__OBJECTIVE__
Return each line of the data below exactly, omitting any pictures.

___

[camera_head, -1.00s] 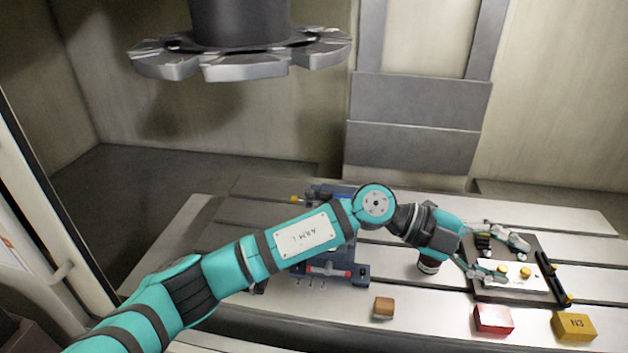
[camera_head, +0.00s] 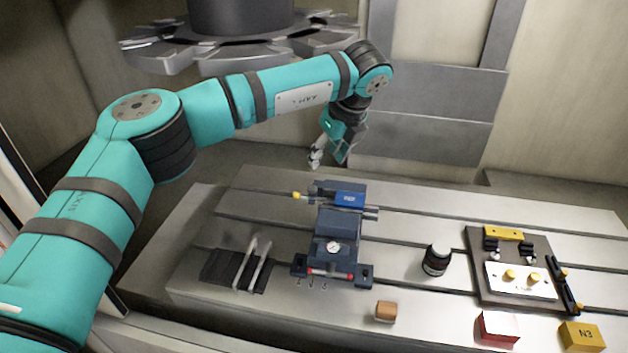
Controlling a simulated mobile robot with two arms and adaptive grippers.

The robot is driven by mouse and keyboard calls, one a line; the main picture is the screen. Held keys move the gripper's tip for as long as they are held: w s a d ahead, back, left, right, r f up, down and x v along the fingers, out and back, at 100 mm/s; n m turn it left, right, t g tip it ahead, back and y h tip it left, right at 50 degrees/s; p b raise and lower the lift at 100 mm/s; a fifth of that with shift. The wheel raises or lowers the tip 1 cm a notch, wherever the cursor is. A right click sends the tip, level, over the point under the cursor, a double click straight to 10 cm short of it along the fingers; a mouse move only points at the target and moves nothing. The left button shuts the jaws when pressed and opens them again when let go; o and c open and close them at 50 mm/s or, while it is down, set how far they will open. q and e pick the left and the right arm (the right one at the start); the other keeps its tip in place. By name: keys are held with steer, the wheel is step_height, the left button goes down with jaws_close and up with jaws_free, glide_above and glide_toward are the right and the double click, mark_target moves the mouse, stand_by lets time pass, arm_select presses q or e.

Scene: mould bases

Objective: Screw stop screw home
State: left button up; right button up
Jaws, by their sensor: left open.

___

__RESPONSE TO THIS EXERCISE__
[camera_head, -1.00s] 
[camera_head, +0.00s] 
Controlling a simulated mobile robot with two arms and adaptive grippers.

The robot is driven by mouse and keyboard calls, one a line; the main picture is the screen. Held keys move the gripper's tip for as long as they are held: w s a d ahead, back, left, right, r f up, down and x v along the fingers, out and back, at 100 mm/s; n m turn it left, right, t g tip it ahead, back and y h tip it left, right at 50 degrees/s; p b raise and lower the lift at 100 mm/s; a fifth of that with shift. The wheel raises or lowers the tip 1 cm a notch, wherever the cursor is. A right click sends the tip, level, over the point under the cursor, a double click straight to 10 cm short of it along the fingers; a mouse move only points at the target and moves nothing. The left button shuts the jaws when pressed and opens them again when let go; o and c open and close them at 50 mm/s or, while it is down, set how far they will open. q and e pick the left and the right arm (the right one at the start); the other keeps its tip in place. By name: keys are held with steer, the wheel is step_height, the left button goes down with jaws_close and up with jaws_free, glide_above and glide_toward are the right and the double click, mark_target moves the mouse, stand_by lets time pass, arm_select presses q or e.

Scene: mould bases

Objective: Screw stop screw home
State: left button up; right button up
Jaws, by their sensor: left open.

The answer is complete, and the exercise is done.